I appreciated what he shared. When I was lying in bed after load shedding that night, I reflected on the podcast. I was struck by the fact that I’ve come through many years of trauma, and I’m not carrying a heavy load in my heart from those years. I realized God has helped me time by time to take things to Him. He lifted the weights from my heart, and tenderly carried me through each situation, each hard time, each disappointment, each trauma. He has sustained me! He has been so good to me.

I laid in bed and had the sweetest time of worship, thanking the Lord for His goodness, His grace, and His mercy to me. I am so, so grateful that He has been with me each day of those trauma-filled years. I thought back to specific instances that were so hard…times when I had cried buckets of tears…times when I didn’t think I could keep going…times when I felt so alone without Floyd…times when I didn’t know what to do…times when I was so weak physically. God met me in His faithfulness in each instance. I could never have survived without His great love and care. A friend commented that He has been my “trauma absorber.”

As I come back to my present situation, I have concerns about my health.
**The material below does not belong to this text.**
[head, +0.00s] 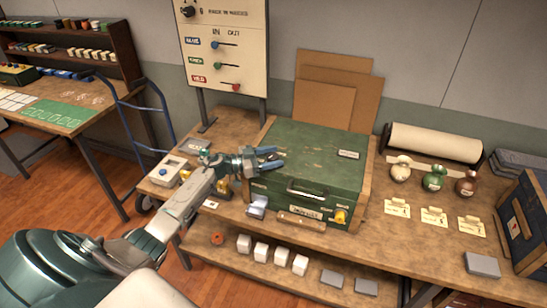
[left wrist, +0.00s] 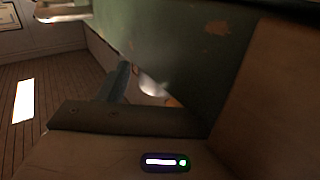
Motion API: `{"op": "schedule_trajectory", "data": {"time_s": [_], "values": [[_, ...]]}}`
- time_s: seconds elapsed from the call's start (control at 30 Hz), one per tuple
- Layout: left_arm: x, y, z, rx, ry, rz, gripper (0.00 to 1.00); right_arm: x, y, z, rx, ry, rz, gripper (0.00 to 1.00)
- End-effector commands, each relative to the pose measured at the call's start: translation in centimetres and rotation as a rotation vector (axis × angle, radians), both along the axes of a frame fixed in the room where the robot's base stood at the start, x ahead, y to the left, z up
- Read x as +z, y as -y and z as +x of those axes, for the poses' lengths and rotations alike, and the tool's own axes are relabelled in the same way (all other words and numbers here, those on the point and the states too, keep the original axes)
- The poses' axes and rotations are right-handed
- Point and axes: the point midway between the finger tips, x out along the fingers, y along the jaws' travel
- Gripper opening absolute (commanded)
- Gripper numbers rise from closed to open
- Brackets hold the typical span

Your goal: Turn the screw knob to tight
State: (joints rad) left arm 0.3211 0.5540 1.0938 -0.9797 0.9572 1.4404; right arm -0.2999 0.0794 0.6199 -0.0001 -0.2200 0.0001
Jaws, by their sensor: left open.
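A green chest (head: 318,155) with wooden edges stands on the workbench. A yellow knob-like part (head: 340,216) sits low at the right of its front, and a black round knob (head: 188,11) is at the top left of the upright board. I cannot tell which is the screw knob or how it is set. My left gripper (head: 271,158) is open at the upper left side of the chest, its two blue-grey fingers pointing right; contact is unclear. In the left wrist view the chest's worn green surface (left wrist: 185,40) is close. My right gripper is not in view.
The board (head: 226,45) with coloured sliders stands behind the bench. A wooden bar (head: 301,221) lies before the chest. Bottles (head: 433,178) and yellow tags (head: 434,217) stand right of it; a dark blue case (head: 525,222) is farther right. White blocks (head: 261,251) sit on the lower shelf.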

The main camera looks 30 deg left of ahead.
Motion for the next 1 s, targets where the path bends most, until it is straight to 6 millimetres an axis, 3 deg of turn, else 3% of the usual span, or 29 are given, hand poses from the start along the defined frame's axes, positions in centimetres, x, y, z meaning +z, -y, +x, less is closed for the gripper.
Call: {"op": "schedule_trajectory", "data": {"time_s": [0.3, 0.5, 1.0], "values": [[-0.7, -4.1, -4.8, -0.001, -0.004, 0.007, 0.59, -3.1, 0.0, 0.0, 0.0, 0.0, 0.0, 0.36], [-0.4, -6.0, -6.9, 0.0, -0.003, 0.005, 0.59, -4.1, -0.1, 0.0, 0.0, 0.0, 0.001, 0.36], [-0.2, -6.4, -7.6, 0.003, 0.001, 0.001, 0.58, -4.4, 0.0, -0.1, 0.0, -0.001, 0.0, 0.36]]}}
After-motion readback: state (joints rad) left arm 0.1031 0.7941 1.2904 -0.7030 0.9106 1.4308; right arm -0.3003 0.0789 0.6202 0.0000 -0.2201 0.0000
I’m not sure what’s ahead. I truly have to live one-day-at-a-time and take care of myself in that day. But I’ve also become aware that there is a sweet joy of the Lord surrounding me. I feel I’m being carried by His joy, which is my strength. He is with me in the midst of this ongoing affliction. He helps me keep my eyes on Him.

My heart is overflowing with gratitude to the Lord—for His sustaining grace all these years, and for His joy in these present days. He is beyond good and faithful—He is my everything!

Father, we see Your faithfulness to Sally throughout great trauma, and it bears witness to how You desire to act on our behalf as well. May her testimony give us hope in the trauma of our own lives. In Jesus’ name, Amen.